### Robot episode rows
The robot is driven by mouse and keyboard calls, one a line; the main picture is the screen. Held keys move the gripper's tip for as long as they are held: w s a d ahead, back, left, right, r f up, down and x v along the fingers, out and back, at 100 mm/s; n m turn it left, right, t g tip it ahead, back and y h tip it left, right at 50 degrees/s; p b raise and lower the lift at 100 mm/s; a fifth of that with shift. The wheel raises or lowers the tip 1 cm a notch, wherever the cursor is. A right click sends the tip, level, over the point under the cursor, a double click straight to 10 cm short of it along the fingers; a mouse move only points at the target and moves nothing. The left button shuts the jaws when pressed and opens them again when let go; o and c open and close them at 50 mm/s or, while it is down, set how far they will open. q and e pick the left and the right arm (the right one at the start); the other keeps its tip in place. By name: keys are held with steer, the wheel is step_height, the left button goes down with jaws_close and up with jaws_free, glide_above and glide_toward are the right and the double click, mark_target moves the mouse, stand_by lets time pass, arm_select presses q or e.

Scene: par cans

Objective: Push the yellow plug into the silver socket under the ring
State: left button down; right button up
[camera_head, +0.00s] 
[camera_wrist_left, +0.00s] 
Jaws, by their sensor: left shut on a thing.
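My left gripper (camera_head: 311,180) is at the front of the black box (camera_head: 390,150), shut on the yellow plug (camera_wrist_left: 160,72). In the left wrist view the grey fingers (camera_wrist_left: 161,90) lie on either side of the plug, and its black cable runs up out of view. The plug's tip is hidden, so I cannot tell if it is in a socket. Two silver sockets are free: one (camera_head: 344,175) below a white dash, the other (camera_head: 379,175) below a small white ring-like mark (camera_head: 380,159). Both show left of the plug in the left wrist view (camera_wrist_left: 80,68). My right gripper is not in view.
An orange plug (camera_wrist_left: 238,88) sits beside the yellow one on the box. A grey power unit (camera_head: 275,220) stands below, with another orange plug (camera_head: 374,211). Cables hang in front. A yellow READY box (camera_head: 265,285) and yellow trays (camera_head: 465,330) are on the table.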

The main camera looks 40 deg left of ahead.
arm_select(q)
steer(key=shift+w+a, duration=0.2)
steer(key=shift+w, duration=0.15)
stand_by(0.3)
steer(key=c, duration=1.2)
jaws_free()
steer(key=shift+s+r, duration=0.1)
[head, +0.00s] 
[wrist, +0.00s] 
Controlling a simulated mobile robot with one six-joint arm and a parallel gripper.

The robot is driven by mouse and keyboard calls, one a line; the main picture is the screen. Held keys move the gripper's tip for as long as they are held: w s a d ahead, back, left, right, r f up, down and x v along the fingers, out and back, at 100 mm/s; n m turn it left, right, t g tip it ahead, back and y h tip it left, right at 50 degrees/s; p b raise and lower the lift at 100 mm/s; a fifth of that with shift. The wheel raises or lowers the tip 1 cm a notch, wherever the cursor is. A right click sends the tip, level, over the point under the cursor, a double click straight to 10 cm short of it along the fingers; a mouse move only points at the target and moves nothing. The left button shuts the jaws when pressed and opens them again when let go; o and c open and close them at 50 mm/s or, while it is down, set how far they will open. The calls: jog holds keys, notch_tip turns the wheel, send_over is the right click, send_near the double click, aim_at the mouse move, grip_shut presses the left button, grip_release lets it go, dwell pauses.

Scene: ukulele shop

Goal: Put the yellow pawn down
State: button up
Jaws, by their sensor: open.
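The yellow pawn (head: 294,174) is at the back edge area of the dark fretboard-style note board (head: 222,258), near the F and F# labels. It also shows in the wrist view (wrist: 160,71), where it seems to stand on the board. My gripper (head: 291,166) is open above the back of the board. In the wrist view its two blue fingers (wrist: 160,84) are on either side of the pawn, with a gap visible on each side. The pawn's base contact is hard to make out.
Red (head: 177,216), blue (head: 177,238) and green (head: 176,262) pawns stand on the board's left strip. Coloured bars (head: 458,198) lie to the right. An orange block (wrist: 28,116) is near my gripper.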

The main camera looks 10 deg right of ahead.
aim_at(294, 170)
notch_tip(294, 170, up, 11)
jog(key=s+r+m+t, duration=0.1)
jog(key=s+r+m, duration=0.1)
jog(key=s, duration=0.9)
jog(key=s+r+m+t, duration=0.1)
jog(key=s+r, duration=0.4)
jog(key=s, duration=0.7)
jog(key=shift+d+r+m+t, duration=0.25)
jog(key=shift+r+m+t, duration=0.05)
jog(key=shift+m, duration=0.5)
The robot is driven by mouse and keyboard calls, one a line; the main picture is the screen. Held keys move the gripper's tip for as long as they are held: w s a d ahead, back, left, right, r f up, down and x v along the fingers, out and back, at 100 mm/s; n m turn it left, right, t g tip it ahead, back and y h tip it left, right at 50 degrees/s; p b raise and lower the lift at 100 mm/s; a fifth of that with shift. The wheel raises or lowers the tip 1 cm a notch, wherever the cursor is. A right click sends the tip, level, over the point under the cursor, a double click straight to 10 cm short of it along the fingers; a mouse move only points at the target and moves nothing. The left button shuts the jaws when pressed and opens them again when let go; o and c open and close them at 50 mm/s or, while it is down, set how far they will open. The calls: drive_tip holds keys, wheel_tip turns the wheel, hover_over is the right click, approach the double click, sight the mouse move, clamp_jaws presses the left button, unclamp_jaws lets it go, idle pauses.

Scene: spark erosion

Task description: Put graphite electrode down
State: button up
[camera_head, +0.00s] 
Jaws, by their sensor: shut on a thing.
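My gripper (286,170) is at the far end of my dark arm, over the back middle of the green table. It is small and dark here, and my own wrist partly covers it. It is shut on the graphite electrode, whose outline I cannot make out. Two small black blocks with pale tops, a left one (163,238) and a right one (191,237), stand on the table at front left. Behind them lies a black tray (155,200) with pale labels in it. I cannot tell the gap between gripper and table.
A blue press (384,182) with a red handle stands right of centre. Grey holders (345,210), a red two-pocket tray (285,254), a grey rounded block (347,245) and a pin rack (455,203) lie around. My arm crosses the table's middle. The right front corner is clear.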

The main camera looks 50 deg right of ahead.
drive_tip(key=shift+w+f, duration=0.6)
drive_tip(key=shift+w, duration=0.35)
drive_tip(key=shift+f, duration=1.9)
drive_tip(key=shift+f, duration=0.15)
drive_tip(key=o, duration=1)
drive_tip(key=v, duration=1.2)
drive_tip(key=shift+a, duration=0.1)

### Exercise objective
Copy each line that holds the word "Scene".

### Exercise answer
Scene: par cans
Scene: ukulele shop
Scene: spark erosion

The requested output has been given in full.